REQUIRED TASK.
All of the entries need to be written out again, exactly as they are.

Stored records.
○ ○ ○ ○
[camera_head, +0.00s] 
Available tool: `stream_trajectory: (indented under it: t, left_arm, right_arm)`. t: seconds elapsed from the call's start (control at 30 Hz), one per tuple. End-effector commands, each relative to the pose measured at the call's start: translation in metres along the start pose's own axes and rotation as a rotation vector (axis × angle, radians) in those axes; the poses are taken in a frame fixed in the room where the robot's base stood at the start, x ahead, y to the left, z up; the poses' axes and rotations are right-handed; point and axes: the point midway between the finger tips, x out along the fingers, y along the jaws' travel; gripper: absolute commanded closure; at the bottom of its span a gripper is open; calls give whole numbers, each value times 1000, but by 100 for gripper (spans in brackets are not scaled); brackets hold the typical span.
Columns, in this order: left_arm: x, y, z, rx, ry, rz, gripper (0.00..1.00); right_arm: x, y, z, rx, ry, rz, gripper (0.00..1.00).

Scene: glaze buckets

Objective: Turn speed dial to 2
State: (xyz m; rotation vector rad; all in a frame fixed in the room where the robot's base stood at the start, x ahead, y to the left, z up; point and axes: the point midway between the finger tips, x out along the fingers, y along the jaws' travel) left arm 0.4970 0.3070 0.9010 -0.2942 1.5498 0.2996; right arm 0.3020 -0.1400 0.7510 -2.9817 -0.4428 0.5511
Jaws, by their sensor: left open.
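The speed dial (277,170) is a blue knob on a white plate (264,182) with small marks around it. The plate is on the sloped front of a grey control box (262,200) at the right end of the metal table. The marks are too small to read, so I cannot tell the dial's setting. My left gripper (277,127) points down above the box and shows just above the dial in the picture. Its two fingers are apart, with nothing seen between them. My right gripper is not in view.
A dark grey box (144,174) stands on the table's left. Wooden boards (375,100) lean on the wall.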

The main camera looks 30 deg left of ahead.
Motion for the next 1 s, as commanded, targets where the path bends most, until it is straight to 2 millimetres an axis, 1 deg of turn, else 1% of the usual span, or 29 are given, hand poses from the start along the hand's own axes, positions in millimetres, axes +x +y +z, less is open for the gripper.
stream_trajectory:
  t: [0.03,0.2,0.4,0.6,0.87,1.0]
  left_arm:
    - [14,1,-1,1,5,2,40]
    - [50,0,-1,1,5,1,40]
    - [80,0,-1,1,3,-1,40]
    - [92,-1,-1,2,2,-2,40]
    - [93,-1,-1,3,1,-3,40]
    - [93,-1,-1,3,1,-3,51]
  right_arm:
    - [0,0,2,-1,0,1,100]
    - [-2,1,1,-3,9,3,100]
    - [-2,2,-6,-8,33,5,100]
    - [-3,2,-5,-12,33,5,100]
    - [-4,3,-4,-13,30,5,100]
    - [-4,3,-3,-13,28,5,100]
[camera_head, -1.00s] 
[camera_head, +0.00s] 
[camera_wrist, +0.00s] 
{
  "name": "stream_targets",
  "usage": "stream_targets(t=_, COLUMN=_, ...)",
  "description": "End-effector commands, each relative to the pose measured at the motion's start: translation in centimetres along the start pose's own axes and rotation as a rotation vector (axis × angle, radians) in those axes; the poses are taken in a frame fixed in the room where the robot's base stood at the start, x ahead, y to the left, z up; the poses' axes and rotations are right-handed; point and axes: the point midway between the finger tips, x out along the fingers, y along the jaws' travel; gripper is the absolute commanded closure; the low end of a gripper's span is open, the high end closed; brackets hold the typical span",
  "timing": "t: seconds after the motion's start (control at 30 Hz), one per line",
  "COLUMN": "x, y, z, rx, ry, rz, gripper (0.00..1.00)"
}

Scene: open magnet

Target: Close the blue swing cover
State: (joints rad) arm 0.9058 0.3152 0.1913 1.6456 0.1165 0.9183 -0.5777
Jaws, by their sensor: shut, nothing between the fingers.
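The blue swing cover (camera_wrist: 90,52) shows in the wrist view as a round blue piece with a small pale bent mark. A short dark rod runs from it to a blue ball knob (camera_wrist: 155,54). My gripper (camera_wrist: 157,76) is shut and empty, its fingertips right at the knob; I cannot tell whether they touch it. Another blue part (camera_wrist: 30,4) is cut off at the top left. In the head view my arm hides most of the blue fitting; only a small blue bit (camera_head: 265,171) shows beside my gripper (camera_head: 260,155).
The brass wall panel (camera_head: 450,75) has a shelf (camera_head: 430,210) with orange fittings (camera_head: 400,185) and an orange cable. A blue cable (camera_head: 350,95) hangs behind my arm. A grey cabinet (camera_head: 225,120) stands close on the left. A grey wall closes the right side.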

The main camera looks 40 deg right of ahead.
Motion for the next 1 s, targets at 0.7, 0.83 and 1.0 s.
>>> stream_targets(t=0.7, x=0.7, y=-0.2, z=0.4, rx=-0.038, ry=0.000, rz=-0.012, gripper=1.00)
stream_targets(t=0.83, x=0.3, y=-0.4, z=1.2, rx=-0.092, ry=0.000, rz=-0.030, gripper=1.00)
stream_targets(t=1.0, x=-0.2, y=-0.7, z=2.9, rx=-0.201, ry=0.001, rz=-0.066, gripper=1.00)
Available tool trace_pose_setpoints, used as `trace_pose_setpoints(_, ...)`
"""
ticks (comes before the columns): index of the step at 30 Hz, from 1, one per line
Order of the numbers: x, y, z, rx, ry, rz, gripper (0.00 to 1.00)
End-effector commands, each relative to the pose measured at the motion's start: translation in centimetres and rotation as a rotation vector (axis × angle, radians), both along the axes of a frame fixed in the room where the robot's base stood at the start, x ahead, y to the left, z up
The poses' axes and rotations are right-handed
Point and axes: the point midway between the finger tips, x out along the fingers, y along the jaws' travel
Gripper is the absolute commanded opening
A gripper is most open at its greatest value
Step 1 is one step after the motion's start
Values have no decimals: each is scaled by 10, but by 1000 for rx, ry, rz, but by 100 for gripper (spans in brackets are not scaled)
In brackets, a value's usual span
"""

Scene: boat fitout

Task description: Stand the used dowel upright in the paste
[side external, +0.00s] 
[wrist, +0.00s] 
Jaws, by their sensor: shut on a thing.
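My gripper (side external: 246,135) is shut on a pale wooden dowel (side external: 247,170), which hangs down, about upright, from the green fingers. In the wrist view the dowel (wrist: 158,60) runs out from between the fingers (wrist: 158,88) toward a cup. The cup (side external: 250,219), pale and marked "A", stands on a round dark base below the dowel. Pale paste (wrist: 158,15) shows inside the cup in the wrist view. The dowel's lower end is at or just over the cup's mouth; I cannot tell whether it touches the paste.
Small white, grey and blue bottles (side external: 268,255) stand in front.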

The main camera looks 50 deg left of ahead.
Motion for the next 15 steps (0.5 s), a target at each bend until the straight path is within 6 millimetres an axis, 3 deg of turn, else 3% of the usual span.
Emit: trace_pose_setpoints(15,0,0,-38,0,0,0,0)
○ ○ ○ ○
WRITTEN RESPONSE.
[camera_head, +0.00s] 
Available tool: `stream_trajectory: (indented under it: t, left_arm, right_arm)`. t: seconds elapsed from the call's start (control at 30 Hz), one per tuple. End-effector commands, each relative to the pose measured at the call's start: translation in metres along the start pose's own axes and rotation as a rotation vector (axis × angle, radians) in those axes; the poses are taken in a frame fixed in the room where the robot's base stood at the start, x ahead, y to the left, z up; the poses' axes and rotations are right-handed; point and axes: the point midway between the finger tips, x out along the fingers, y along the jaws' travel; gripper: absolute commanded closure; at the bottom of its span a gripper is open; calls give whole numbers, each value times 1000, but by 100 for gripper (spans in brackets are not scaled); brackets hold the typical span.
Columns, in this order: left_arm: x, y, z, rx, ry, rz, gripper (0.00..1.00); right_arm: x, y, z, rx, ry, rz, gripper (0.00..1.00).

Scene: glaze buckets

Objective: Turn speed dial to 2
State: (xyz m; rotation vector rad; all in a frame fixed in the room where the robot's base stood at the start, x ahead, y to the left, z up; point and axes: the point midway between the finger tips, x out along the fingers, y along the jaws' travel) left arm 0.4970 0.3070 0.9010 -0.2942 1.5498 0.2996; right arm 0.3020 -0.1400 0.7510 -2.9817 -0.4428 0.5511
Jaws, by their sensor: left open.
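The speed dial (277,170) is a blue knob on a white plate (264,182) with small marks around it. The plate is on the sloped front of a grey control box (262,200) at the right end of the metal table. The marks are too small to read, so I cannot tell the dial's setting. My left gripper (277,127) points down above the box and shows just above the dial in the picture. Its two fingers are apart, with nothing seen between them. My right gripper is not in view.
A dark grey box (144,174) stands on the table's left. Wooden boards (375,100) lean on the wall.

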The main camera looks 30 deg left of ahead.
Motion for the next 1 s, as commanded, targets where the path bends most, until it is straight to 2 millimetres an axis, 1 deg of turn, else 1% of the usual span, or 29 are given, hand poses from the start along the hand's own axes, positions in millimetres, axes +x +y +z, less is open for the gripper.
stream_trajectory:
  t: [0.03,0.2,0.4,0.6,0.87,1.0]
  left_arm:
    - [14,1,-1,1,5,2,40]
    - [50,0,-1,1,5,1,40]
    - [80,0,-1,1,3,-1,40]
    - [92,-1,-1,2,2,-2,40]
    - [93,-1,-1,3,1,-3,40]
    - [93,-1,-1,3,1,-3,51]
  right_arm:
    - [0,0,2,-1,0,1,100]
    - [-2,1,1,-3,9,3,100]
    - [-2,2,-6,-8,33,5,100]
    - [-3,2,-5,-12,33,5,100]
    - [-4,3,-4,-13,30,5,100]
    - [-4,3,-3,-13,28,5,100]
[camera_head, -1.00s] 
[camera_head, +0.00s] 
[camera_wrist, +0.00s] 
{
  "name": "stream_targets",
  "usage": "stream_targets(t=_, COLUMN=_, ...)",
  "description": "End-effector commands, each relative to the pose measured at the motion's start: translation in centimetres along the start pose's own axes and rotation as a rotation vector (axis × angle, radians) in those axes; the poses are taken in a frame fixed in the room where the robot's base stood at the start, x ahead, y to the left, z up; the poses' axes and rotations are right-handed; point and axes: the point midway between the finger tips, x out along the fingers, y along the jaws' travel; gripper is the absolute commanded closure; the low end of a gripper's span is open, the high end closed; brackets hold the typical span",
  "timing": "t: seconds after the motion's start (control at 30 Hz), one per line",
  "COLUMN": "x, y, z, rx, ry, rz, gripper (0.00..1.00)"
}

Scene: open magnet

Target: Close the blue swing cover
State: (joints rad) arm 0.9058 0.3152 0.1913 1.6456 0.1165 0.9183 -0.5777
Jaws, by their sensor: shut, nothing between the fingers.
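The blue swing cover (camera_wrist: 90,52) shows in the wrist view as a round blue piece with a small pale bent mark. A short dark rod runs from it to a blue ball knob (camera_wrist: 155,54). My gripper (camera_wrist: 157,76) is shut and empty, its fingertips right at the knob; I cannot tell whether they touch it. Another blue part (camera_wrist: 30,4) is cut off at the top left. In the head view my arm hides most of the blue fitting; only a small blue bit (camera_head: 265,171) shows beside my gripper (camera_head: 260,155).
The brass wall panel (camera_head: 450,75) has a shelf (camera_head: 430,210) with orange fittings (camera_head: 400,185) and an orange cable. A blue cable (camera_head: 350,95) hangs behind my arm. A grey cabinet (camera_head: 225,120) stands close on the left. A grey wall closes the right side.

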The main camera looks 40 deg right of ahead.
Motion for the next 1 s, targets at 0.7, 0.83 and 1.0 s.
>>> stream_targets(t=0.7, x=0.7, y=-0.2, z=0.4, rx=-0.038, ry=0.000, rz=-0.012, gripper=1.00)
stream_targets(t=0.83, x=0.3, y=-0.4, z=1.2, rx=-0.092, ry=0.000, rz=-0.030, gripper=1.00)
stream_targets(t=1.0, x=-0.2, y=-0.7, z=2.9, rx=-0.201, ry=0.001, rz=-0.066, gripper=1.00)
Available tool trace_pose_setpoints, used as `trace_pose_setpoints(_, ...)`
"""
ticks (comes before the columns): index of the step at 30 Hz, from 1, one per line
Order of the numbers: x, y, z, rx, ry, rz, gripper (0.00 to 1.00)
End-effector commands, each relative to the pose measured at the motion's start: translation in centimetres and rotation as a rotation vector (axis × angle, radians), both along the axes of a frame fixed in the room where the robot's base stood at the start, x ahead, y to the left, z up
The poses' axes and rotations are right-handed
Point and axes: the point midway between the finger tips, x out along the fingers, y along the jaws' travel
Gripper is the absolute commanded opening
A gripper is most open at its greatest value
Step 1 is one step after the motion's start
Values have no decimals: each is scaled by 10, but by 1000 for rx, ry, rz, but by 100 for gripper (spans in brackets are not scaled)
In brackets, a value's usual span
"""

Scene: boat fitout

Task description: Stand the used dowel upright in the paste
[side external, +0.00s] 
[wrist, +0.00s] 
Jaws, by their sensor: shut on a thing.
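My gripper (side external: 246,135) is shut on a pale wooden dowel (side external: 247,170), which hangs down, about upright, from the green fingers. In the wrist view the dowel (wrist: 158,60) runs out from between the fingers (wrist: 158,88) toward a cup. The cup (side external: 250,219), pale and marked "A", stands on a round dark base below the dowel. Pale paste (wrist: 158,15) shows inside the cup in the wrist view. The dowel's lower end is at or just over the cup's mouth; I cannot tell whether it touches the paste.
Small white, grey and blue bottles (side external: 268,255) stand in front.

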The main camera looks 50 deg left of ahead.
Motion for the next 15 steps (0.5 s), a target at each bend until the straight path is within 6 millimetres an axis, 3 deg of turn, else 3% of the usual span.
Emit: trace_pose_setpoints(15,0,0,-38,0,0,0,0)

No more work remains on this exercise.